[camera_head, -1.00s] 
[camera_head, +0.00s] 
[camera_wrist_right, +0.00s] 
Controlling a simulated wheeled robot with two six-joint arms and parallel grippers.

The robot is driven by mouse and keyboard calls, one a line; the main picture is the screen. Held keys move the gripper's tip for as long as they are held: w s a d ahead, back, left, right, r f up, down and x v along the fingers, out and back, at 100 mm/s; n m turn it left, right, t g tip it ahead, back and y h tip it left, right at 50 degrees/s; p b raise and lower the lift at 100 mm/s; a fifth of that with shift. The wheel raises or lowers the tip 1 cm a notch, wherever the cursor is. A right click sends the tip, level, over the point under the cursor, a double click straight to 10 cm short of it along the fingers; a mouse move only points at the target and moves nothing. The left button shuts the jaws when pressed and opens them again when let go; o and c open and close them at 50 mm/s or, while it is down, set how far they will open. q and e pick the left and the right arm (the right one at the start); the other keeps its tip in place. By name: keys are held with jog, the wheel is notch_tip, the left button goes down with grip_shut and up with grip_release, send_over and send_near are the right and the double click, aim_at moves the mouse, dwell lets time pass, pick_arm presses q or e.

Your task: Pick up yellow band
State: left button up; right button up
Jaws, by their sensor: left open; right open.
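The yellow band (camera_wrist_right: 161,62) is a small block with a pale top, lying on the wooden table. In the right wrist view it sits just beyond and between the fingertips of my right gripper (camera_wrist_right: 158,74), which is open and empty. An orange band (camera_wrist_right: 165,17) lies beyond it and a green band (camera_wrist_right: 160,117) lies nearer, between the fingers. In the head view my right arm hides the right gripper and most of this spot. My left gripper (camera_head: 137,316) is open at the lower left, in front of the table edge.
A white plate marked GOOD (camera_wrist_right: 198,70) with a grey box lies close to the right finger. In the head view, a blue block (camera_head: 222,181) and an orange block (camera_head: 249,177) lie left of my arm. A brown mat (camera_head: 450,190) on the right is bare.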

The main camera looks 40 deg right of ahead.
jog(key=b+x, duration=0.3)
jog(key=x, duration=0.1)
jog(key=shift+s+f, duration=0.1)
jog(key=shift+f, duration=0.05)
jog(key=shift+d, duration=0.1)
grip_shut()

──────────────────────────────

Write the material out exactly, with nothing left out.

_FINAL RESULT_
[camera_head, -1.00s] 
[camera_head, +0.00s] 
[camera_wrist_right, +0.00s] 
Controlling a simulated wheeled robot with two six-joint arms and parallel grippers.

The robot is driven by mouse and keyboard calls, one a line; the main picture is the screen. Held keys move the gripper's tip for as long as they are held: w s a d ahead, back, left, right, r f up, down and x v along the fingers, out and back, at 100 mm/s; n m turn it left, right, t g tip it ahead, back and y h tip it left, right at 50 degrees/s; p b raise and lower the lift at 100 mm/s; a fifth of that with shift. The wheel raises or lowers the tip 1 cm a notch, wherever the cursor is. A right click sends the tip, level, over the point under the cursor, a double click straight to 10 cm short of it along the fingers; a mouse move only points at the target and moves nothing. The left button shuts the jaws when pressed and opens them again when let go; o and c open and close them at 50 mm/s or, while it is down, set how far they will open. q and e pick the left and the right arm (the right one at the start); the other keeps its tip in place. By name: keys are held with jog, the wheel is notch_tip, the left button goes down with grip_shut and up with grip_release, send_over and send_near are the right and the double click, aim_at moves the mouse, dwell lets time pass, pick_arm presses q or e.

Your task: Pick up yellow band
State: left button up; right button up
Jaws, by their sensor: left open; right open.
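The yellow band (camera_wrist_right: 161,62) is a small block with a pale top, lying on the wooden table. In the right wrist view it sits just beyond and between the fingertips of my right gripper (camera_wrist_right: 158,74), which is open and empty. An orange band (camera_wrist_right: 165,17) lies beyond it and a green band (camera_wrist_right: 160,117) lies nearer, between the fingers. In the head view my right arm hides the right gripper and most of this spot. My left gripper (camera_head: 137,316) is open at the lower left, in front of the table edge.
A white plate marked GOOD (camera_wrist_right: 198,70) with a grey box lies close to the right finger. In the head view, a blue block (camera_head: 222,181) and an orange block (camera_head: 249,177) lie left of my arm. A brown mat (camera_head: 450,190) on the right is bare.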

The main camera looks 40 deg right of ahead.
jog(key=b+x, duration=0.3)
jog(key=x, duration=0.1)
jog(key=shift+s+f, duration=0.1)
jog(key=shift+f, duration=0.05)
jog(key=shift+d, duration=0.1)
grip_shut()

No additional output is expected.